We pray for our nation—

That the erosion of credibility between citizens and government officials may be arrested before the gap becomes a canyon;

That the leaders of our county may, by both words and deeds, reestablish the importance of honesty in national affairs and in personal matters;

That the laws of the land and the institutions which implement their intent may be spared manipulation for personal gain and utilized for justice and the public good;

That the trust of our republic may not be limited to that power which is measured in megatons or to that wealth which is reflected in the Gross National Product but that it may rest in You;

That our commitment to honesty, our pursuit of justice, our elimination of discrimination, our support of freedom, our efforts at world peace, may be of such a nature as to assure us a place of moral leadership in the international community.

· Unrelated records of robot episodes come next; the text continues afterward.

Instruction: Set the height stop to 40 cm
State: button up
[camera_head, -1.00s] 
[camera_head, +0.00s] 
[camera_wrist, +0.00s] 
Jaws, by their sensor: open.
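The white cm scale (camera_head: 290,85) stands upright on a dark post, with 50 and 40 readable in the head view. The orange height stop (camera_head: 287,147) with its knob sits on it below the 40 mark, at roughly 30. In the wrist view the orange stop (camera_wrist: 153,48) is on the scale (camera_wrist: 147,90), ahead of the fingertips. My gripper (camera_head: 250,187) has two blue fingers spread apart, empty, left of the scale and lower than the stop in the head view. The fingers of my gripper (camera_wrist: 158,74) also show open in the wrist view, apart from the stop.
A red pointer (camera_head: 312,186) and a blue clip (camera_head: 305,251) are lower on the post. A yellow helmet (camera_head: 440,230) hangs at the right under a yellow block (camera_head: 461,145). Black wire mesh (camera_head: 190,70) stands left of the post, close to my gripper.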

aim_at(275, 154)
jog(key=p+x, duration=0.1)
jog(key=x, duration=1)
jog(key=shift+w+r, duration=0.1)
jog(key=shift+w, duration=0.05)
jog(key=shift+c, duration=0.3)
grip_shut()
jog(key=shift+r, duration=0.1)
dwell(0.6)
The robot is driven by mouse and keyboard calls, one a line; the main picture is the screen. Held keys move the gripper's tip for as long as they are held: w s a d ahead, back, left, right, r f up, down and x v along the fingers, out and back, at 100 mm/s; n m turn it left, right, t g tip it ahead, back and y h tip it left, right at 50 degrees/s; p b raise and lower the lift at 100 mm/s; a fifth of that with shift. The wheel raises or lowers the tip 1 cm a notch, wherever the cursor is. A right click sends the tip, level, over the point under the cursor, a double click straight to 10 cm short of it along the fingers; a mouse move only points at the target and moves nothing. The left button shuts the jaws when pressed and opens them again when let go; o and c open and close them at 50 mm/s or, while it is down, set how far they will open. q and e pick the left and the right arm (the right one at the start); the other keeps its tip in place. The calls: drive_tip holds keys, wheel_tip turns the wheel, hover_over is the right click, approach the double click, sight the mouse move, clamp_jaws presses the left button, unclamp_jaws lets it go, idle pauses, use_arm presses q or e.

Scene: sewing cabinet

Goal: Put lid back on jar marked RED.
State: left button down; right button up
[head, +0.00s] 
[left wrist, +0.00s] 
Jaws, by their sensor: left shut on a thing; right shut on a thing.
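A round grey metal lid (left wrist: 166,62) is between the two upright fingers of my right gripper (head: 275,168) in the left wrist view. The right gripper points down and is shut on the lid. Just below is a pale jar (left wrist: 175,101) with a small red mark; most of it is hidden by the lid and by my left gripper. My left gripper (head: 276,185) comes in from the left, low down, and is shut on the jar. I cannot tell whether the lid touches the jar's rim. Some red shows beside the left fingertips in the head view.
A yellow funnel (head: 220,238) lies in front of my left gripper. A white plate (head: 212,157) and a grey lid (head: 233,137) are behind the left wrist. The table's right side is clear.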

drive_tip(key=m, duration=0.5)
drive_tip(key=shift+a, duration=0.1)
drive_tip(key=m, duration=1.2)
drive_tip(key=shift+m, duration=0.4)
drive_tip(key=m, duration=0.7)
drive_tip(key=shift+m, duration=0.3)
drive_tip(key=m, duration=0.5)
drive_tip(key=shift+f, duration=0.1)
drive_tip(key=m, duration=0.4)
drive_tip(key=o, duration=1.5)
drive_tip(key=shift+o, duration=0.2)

We pray for the citizens of our nation.

God, our trust has been ruptured by double talk and immoral behavior on the part of persons within high echelons of government.

Our minds are troubled by a tumult of crises.

Our will is frustrated as we vacillate between a sense of importance as citizens and a sense of futility.

Forgive our worship of a civil religion which equates nationalism with Christianity, confuses governmental policy with your will, and interprets patriotism as blind allegiance.

Disturb any apathy concerning the political arena until complacency become creative involvement in politics on behalf of basic morality.

Translate our political cynicism into a responsible citizenship which persistently works at every level of government, supporting that which is right and challenging that which is wrong.

God we pray for our leaders that they may ever be cognizant of your support as your expectations of them;

That they may be among our leaders who by moral leadership secure once again the shaking foundations of this democracy;

May their faith be a source of courage and their communion with you a source of strength.

Now keep us disciplined in our fellowship of the One who was the incarnation of integrity, the One who thus can make us free. Amen.